Sonics seek to pay $10 million to buy out lease

Gregg Bell Associated Press

SEATTLE – Seattle has already rejected owner Clay Bennett’s $26 million offer to take his SuperSonics to Oklahoma City immediately.

Now the Sonics are trying to make that deal look sweet compared to what could be coming.

Seattle’s oldest professional sports franchise is seeking to break the final two years of its lease at KeyArena by paying the city no more than $10 million – $5.9 million for the 2008-09 season and $4.1 million for 2009-2010 – which the team believes would satisfy the rental agreement with the arena. That is one of the new key assertions in the trial brief filed for the team’s upcoming court battle with the city of Seattle.

The Sonics’ brief states they lost $30 million this past season when they were 20-62, their worst record. It also asserts the team’s dispute with the city is a garden variety tenant-landlord impasse that should not require “specific performance.” The city, which also filed its brief Wednesday, argues the lease explicitly requires “specific performance” – that is, the Sonics need to play in KeyArena until 2010.

U.S. District Judge Marsha Pechman is presiding over the non-jury trial that is scheduled to begin Monday and wrap up June 26. Pechman issued a statement Thursday that she will not issue a verdict on the final day. She will first take time to finish a written verdict, which she will read in open court.

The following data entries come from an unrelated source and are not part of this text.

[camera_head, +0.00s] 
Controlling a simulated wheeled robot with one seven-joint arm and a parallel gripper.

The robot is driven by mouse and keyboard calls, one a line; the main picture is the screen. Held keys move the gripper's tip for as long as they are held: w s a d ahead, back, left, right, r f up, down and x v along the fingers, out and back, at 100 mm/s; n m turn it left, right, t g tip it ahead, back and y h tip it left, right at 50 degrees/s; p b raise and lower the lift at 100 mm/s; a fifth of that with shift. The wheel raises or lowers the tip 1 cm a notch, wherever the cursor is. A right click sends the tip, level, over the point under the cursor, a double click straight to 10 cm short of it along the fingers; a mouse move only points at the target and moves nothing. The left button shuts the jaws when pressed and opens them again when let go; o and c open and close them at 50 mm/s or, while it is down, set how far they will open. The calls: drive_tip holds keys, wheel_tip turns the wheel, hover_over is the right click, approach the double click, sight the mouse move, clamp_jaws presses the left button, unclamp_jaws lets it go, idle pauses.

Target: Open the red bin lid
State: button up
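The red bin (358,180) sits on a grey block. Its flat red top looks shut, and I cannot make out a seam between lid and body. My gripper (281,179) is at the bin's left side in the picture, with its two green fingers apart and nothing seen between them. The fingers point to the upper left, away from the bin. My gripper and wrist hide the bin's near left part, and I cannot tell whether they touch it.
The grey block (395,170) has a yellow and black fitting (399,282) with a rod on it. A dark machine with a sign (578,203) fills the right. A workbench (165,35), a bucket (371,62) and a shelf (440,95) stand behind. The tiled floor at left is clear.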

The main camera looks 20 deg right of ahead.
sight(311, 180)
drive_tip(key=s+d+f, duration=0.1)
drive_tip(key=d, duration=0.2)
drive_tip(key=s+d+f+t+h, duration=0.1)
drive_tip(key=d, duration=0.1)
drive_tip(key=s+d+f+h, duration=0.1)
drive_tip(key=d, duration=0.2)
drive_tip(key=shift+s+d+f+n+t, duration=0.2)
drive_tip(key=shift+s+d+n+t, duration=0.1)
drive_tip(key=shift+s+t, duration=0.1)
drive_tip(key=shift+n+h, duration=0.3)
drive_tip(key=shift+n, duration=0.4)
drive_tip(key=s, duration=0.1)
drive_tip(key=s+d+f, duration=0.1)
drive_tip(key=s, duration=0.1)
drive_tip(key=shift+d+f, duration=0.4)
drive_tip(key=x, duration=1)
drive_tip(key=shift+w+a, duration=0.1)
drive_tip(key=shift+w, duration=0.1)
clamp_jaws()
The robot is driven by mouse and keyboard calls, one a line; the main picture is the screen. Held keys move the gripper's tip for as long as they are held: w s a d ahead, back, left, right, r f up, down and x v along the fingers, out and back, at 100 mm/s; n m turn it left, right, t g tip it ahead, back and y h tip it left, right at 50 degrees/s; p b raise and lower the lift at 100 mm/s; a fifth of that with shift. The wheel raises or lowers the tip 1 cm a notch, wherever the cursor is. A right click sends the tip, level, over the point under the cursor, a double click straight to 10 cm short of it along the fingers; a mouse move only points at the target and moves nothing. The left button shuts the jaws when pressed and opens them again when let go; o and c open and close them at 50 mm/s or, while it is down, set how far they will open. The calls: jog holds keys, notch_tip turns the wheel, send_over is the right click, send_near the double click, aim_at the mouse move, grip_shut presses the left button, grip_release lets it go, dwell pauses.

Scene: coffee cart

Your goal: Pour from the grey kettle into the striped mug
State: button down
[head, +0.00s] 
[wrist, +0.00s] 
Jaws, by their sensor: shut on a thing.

“Leases are generally not specifically enforceable,” reads the first sentence of the Sonics’ trial brief. “Damages in the form of rent make the landlord whole.”

The city counters in its brief that if the Sonics leave early, it will lose intangible benefits, such as civic pride, that can’t be quantified or paid off like rent. And “specific performance” is required within the team’s arena lease with Seattle, signed in 1994, which Bennett’s Professional Basketball Club LLC agreed to honor when it bought the team in 2006. The lease is effective through the 2009-2010 season.

“The obligation of the parties to this Agreement are unique in nature; this Agreement may be specifically enforced by either party,” states Section 27, paragraph L of the lease.

Steve Calandrillo, a contract law professor at the University of Washington Law School, said the judge will have to balance the general rule that courts don’t usually grant “specific performance” – meaning they don’t force parties to fulfill contract obligations against their will – with the language of the Sonics’ lease.

“What it all comes down to is, is specific performance available?” he said. “The Sonics are making a compelling case that in lease disputes, specific performance is not appropriate. But the city of Seattle also has the compelling response that the lease calls for specific performance, which is rare.”

The Sonics’ brief states the team’s partnership with the city of Seattle is broken beyond repair.

“The facts show it is time to end the relationship, not continue it by force. Both parties will be worse off financially with forced performance,” the brief said.